Stillschweigen aufgetragen

Die Meinungsforscherin wurde dabei auch belehrt, dass sie nur nach Vorliegen sämtlicher Voraussetzungen für die Kronzeugenregelung Anspruch auf diesen Status habe. Insbesondere wurde sie gemäß Protokoll darauf aufmerksam gemacht, dass Voraussetzung ist, dass "nur eine vollständige Darstellung der eigenen Taten im Rahmen eines reumütigen Geständnisses zu einer allfälligen Anwendung der Kronzeugenregelung führen" könne.

Zudem habe sie "absolutes Stillschweigen" zu wahren, um die Ermittlungen auf Grundlage ihrer Aussagen nicht zu gefährden. B. habe zugesagt, Kontakt zu sämtlichen anderen Beschuldigten zu unterlassen und weiter an der Aufklärung des Falles mitzuwirken. Ihre Einvernahme dauerte dann, mit Pausen, von 11.20 bis 17.40 Uhr.

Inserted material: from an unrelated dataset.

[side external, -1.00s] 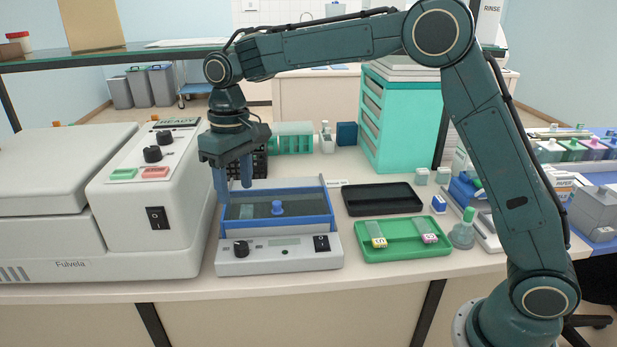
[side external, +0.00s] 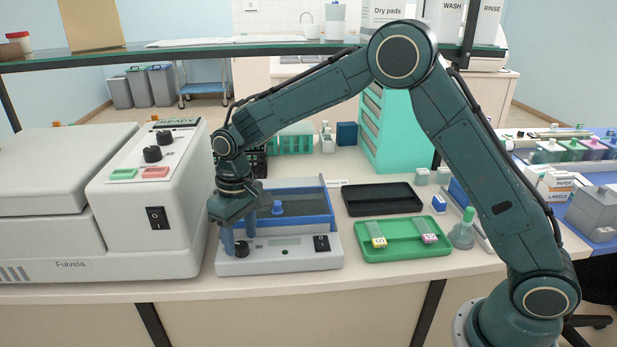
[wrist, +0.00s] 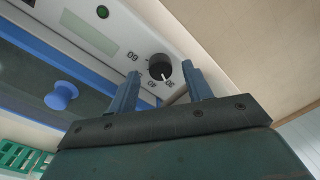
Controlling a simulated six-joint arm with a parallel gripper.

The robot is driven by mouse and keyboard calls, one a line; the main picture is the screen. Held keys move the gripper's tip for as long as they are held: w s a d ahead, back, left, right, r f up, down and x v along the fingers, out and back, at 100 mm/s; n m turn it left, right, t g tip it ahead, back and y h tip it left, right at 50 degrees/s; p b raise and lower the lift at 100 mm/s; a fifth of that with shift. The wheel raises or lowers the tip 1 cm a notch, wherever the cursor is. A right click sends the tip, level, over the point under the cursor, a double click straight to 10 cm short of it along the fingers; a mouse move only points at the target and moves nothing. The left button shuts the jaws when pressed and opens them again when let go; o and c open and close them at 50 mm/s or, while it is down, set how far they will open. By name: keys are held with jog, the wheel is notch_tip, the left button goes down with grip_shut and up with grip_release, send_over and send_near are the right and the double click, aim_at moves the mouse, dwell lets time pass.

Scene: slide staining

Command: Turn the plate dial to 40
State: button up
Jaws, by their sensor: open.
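The plate dial is a black knob (side external: 241,249) at the front left of the white and blue hot plate (side external: 280,264). In the wrist view the dial (wrist: 160,65) has printed numbers around it, among them 60 and 30. Its white pointer mark faces the lower side of the picture, near the smaller numbers; the exact setting is hard to read. My gripper (side external: 239,243) is open and empty, pointing down just above the dial. In the wrist view its fingertips (wrist: 161,70) lie on either side of the dial; I cannot tell whether they touch it.
A grey-white machine marked Fulvela (side external: 150,215) stands close on the left. A black tray (side external: 383,198) and a green tray (side external: 403,251) with slides lie to the right. The plate has a blue-framed lid with a blue knob (wrist: 61,96) and a black switch (side external: 321,243).

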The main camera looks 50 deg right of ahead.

Danach durfte B. wieder nach Hause gehen, die Festnahme wurde aufgehoben, weil nach ihrer "geständigen Verantwortung" der Haftgrund der Verdunklungsgefahr nicht mehr bestanden habe, heißt es in dem Bericht. Von B.s Anwältin kam kein Kommentar. (bri, gra, 29.10.2021)

Update: Der Artikel wurde um 10.57 Uhr ergänzt.